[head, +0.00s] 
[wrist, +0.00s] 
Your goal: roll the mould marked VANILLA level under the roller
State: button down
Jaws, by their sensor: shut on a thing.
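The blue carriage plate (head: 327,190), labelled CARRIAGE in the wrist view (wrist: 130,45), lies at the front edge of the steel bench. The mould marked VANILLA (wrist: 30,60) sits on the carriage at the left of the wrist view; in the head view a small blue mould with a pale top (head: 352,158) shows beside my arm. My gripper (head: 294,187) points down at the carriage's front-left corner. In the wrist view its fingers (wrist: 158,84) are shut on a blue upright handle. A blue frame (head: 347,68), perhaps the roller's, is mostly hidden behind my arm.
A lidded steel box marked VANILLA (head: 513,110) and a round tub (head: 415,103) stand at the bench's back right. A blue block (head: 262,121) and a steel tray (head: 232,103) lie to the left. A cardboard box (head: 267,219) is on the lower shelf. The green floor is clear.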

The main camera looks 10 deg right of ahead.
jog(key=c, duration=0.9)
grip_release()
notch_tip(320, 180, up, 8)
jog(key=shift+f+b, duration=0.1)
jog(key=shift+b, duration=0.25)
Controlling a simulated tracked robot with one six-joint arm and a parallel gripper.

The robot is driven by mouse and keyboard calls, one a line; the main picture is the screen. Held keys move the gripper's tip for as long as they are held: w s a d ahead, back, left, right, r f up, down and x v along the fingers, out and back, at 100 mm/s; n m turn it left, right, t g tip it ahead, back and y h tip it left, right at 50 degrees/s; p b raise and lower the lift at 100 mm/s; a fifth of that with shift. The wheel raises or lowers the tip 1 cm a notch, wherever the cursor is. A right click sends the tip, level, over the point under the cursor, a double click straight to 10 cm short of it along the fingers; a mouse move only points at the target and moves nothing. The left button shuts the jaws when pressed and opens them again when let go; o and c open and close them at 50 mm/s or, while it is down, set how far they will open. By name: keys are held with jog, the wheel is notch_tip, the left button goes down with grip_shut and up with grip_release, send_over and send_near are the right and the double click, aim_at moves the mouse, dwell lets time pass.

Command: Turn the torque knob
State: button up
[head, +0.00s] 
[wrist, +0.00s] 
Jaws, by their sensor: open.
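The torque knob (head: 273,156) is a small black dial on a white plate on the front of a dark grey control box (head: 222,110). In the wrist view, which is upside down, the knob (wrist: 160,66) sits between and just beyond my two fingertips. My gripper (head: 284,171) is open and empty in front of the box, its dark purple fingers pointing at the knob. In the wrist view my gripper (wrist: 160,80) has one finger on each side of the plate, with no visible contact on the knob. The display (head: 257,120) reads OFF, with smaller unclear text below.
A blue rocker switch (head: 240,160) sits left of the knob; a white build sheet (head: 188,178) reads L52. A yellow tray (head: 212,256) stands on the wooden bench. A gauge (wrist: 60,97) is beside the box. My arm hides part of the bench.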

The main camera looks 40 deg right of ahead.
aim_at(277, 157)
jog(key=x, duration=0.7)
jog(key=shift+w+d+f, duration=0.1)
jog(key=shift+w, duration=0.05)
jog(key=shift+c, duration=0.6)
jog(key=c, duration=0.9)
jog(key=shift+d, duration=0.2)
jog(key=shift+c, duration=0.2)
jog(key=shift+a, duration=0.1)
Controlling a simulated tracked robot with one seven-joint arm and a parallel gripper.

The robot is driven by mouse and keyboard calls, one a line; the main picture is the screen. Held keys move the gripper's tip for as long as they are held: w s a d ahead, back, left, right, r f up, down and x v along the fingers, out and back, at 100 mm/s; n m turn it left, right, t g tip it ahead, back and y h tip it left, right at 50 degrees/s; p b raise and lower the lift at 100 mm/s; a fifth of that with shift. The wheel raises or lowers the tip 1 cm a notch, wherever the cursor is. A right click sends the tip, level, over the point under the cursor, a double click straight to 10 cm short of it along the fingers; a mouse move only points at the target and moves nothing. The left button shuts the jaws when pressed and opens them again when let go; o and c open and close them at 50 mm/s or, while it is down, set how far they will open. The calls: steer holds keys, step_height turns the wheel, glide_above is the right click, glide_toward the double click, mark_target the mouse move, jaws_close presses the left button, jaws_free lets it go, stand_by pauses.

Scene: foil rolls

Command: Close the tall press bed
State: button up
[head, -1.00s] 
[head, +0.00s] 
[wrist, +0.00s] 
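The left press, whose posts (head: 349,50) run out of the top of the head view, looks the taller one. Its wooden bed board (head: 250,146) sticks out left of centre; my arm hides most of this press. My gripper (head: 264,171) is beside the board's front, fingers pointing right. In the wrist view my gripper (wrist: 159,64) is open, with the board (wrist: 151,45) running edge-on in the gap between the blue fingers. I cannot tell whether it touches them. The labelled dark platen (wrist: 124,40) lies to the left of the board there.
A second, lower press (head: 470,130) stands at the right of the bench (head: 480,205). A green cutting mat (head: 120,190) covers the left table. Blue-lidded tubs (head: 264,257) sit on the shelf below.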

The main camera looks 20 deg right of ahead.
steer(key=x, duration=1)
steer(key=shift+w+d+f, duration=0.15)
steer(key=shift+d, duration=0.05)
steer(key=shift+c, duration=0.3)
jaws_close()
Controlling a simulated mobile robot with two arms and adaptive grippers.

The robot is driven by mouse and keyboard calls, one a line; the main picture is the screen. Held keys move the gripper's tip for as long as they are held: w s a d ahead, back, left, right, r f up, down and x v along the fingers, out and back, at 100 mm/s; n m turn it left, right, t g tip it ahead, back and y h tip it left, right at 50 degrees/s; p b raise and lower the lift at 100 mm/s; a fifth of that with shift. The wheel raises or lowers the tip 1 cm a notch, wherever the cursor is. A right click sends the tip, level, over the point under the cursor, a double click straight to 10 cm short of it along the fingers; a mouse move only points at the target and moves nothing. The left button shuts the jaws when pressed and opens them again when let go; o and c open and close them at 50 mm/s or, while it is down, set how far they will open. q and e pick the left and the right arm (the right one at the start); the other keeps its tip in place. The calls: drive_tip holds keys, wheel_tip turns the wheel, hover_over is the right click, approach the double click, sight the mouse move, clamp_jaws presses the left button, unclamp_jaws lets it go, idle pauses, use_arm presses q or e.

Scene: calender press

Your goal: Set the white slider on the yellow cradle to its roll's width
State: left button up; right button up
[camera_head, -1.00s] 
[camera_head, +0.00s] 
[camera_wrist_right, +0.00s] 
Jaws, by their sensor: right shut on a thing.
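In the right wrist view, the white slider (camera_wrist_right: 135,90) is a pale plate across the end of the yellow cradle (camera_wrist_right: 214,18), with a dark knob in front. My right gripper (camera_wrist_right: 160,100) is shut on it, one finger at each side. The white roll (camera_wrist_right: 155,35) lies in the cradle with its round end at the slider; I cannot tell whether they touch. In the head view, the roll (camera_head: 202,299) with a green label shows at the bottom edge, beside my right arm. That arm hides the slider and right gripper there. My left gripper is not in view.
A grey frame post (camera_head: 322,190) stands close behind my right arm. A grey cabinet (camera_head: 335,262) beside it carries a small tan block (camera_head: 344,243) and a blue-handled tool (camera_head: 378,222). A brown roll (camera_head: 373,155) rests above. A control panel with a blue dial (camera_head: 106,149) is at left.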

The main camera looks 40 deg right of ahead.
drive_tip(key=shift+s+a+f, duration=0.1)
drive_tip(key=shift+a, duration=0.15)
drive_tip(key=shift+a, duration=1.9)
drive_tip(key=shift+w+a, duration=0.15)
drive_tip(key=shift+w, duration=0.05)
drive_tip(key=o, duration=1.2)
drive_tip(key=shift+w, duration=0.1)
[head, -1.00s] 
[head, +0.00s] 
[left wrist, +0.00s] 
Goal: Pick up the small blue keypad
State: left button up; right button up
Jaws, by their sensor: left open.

### Your task
From the data above, extract every line in its exact form.

### Reply
[head, +0.00s] 
[wrist, +0.00s] 
Your goal: roll the mould marked VANILLA level under the roller
State: button down
Jaws, by their sensor: shut on a thing.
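The blue carriage plate (head: 327,190), labelled CARRIAGE in the wrist view (wrist: 130,45), lies at the front edge of the steel bench. The mould marked VANILLA (wrist: 30,60) sits on the carriage at the left of the wrist view; in the head view a small blue mould with a pale top (head: 352,158) shows beside my arm. My gripper (head: 294,187) points down at the carriage's front-left corner. In the wrist view its fingers (wrist: 158,84) are shut on a blue upright handle. A blue frame (head: 347,68), perhaps the roller's, is mostly hidden behind my arm.
A lidded steel box marked VANILLA (head: 513,110) and a round tub (head: 415,103) stand at the bench's back right. A blue block (head: 262,121) and a steel tray (head: 232,103) lie to the left. A cardboard box (head: 267,219) is on the lower shelf. The green floor is clear.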

The main camera looks 10 deg right of ahead.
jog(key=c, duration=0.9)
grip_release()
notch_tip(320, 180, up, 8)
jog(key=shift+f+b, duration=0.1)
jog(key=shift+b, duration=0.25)
Controlling a simulated tracked robot with one six-joint arm and a parallel gripper.

The robot is driven by mouse and keyboard calls, one a line; the main picture is the screen. Held keys move the gripper's tip for as long as they are held: w s a d ahead, back, left, right, r f up, down and x v along the fingers, out and back, at 100 mm/s; n m turn it left, right, t g tip it ahead, back and y h tip it left, right at 50 degrees/s; p b raise and lower the lift at 100 mm/s; a fifth of that with shift. The wheel raises or lowers the tip 1 cm a notch, wherever the cursor is. A right click sends the tip, level, over the point under the cursor, a double click straight to 10 cm short of it along the fingers; a mouse move only points at the target and moves nothing. The left button shuts the jaws when pressed and opens them again when let go; o and c open and close them at 50 mm/s or, while it is down, set how far they will open. By name: keys are held with jog, the wheel is notch_tip, the left button goes down with grip_shut and up with grip_release, send_over and send_near are the right and the double click, aim_at moves the mouse, dwell lets time pass.

Command: Turn the torque knob
State: button up
[head, +0.00s] 
[wrist, +0.00s] 
Jaws, by their sensor: open.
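The torque knob (head: 273,156) is a small black dial on a white plate on the front of a dark grey control box (head: 222,110). In the wrist view, which is upside down, the knob (wrist: 160,66) sits between and just beyond my two fingertips. My gripper (head: 284,171) is open and empty in front of the box, its dark purple fingers pointing at the knob. In the wrist view my gripper (wrist: 160,80) has one finger on each side of the plate, with no visible contact on the knob. The display (head: 257,120) reads OFF, with smaller unclear text below.
A blue rocker switch (head: 240,160) sits left of the knob; a white build sheet (head: 188,178) reads L52. A yellow tray (head: 212,256) stands on the wooden bench. A gauge (wrist: 60,97) is beside the box. My arm hides part of the bench.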

The main camera looks 40 deg right of ahead.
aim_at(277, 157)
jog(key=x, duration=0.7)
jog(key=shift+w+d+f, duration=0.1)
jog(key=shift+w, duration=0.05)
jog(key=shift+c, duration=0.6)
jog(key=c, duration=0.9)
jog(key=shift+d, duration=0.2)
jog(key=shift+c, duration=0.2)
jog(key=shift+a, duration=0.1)
Controlling a simulated tracked robot with one seven-joint arm and a parallel gripper.

The robot is driven by mouse and keyboard calls, one a line; the main picture is the screen. Held keys move the gripper's tip for as long as they are held: w s a d ahead, back, left, right, r f up, down and x v along the fingers, out and back, at 100 mm/s; n m turn it left, right, t g tip it ahead, back and y h tip it left, right at 50 degrees/s; p b raise and lower the lift at 100 mm/s; a fifth of that with shift. The wheel raises or lowers the tip 1 cm a notch, wherever the cursor is. A right click sends the tip, level, over the point under the cursor, a double click straight to 10 cm short of it along the fingers; a mouse move only points at the target and moves nothing. The left button shuts the jaws when pressed and opens them again when let go; o and c open and close them at 50 mm/s or, while it is down, set how far they will open. The calls: steer holds keys, step_height turns the wheel, glide_above is the right click, glide_toward the double click, mark_target the mouse move, jaws_close presses the left button, jaws_free lets it go, stand_by pauses.

Scene: foil rolls

Command: Close the tall press bed
State: button up
[head, -1.00s] 
[head, +0.00s] 
[wrist, +0.00s] 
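The left press, whose posts (head: 349,50) run out of the top of the head view, looks the taller one. Its wooden bed board (head: 250,146) sticks out left of centre; my arm hides most of this press. My gripper (head: 264,171) is beside the board's front, fingers pointing right. In the wrist view my gripper (wrist: 159,64) is open, with the board (wrist: 151,45) running edge-on in the gap between the blue fingers. I cannot tell whether it touches them. The labelled dark platen (wrist: 124,40) lies to the left of the board there.
A second, lower press (head: 470,130) stands at the right of the bench (head: 480,205). A green cutting mat (head: 120,190) covers the left table. Blue-lidded tubs (head: 264,257) sit on the shelf below.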

The main camera looks 20 deg right of ahead.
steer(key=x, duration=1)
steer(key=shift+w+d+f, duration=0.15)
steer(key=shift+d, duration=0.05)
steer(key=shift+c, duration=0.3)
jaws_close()
Controlling a simulated mobile robot with two arms and adaptive grippers.

The robot is driven by mouse and keyboard calls, one a line; the main picture is the screen. Held keys move the gripper's tip for as long as they are held: w s a d ahead, back, left, right, r f up, down and x v along the fingers, out and back, at 100 mm/s; n m turn it left, right, t g tip it ahead, back and y h tip it left, right at 50 degrees/s; p b raise and lower the lift at 100 mm/s; a fifth of that with shift. The wheel raises or lowers the tip 1 cm a notch, wherever the cursor is. A right click sends the tip, level, over the point under the cursor, a double click straight to 10 cm short of it along the fingers; a mouse move only points at the target and moves nothing. The left button shuts the jaws when pressed and opens them again when let go; o and c open and close them at 50 mm/s or, while it is down, set how far they will open. q and e pick the left and the right arm (the right one at the start); the other keeps its tip in place. The calls: drive_tip holds keys, wheel_tip turns the wheel, hover_over is the right click, approach the double click, sight the mouse move, clamp_jaws presses the left button, unclamp_jaws lets it go, idle pauses, use_arm presses q or e.

Scene: calender press

Your goal: Set the white slider on the yellow cradle to its roll's width
State: left button up; right button up
[camera_head, -1.00s] 
[camera_head, +0.00s] 
[camera_wrist_right, +0.00s] 
Jaws, by their sensor: right shut on a thing.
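In the right wrist view, the white slider (camera_wrist_right: 135,90) is a pale plate across the end of the yellow cradle (camera_wrist_right: 214,18), with a dark knob in front. My right gripper (camera_wrist_right: 160,100) is shut on it, one finger at each side. The white roll (camera_wrist_right: 155,35) lies in the cradle with its round end at the slider; I cannot tell whether they touch. In the head view, the roll (camera_head: 202,299) with a green label shows at the bottom edge, beside my right arm. That arm hides the slider and right gripper there. My left gripper is not in view.
A grey frame post (camera_head: 322,190) stands close behind my right arm. A grey cabinet (camera_head: 335,262) beside it carries a small tan block (camera_head: 344,243) and a blue-handled tool (camera_head: 378,222). A brown roll (camera_head: 373,155) rests above. A control panel with a blue dial (camera_head: 106,149) is at left.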

The main camera looks 40 deg right of ahead.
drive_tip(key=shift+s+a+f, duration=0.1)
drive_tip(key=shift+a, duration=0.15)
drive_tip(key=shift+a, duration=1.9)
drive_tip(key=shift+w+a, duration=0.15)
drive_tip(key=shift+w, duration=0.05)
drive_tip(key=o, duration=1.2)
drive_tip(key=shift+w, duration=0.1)
[head, -1.00s] 
[head, +0.00s] 
[left wrist, +0.00s] 
Goal: Pick up the small blue keypad
State: left button up; right button up
Jaws, by their sensor: left open.

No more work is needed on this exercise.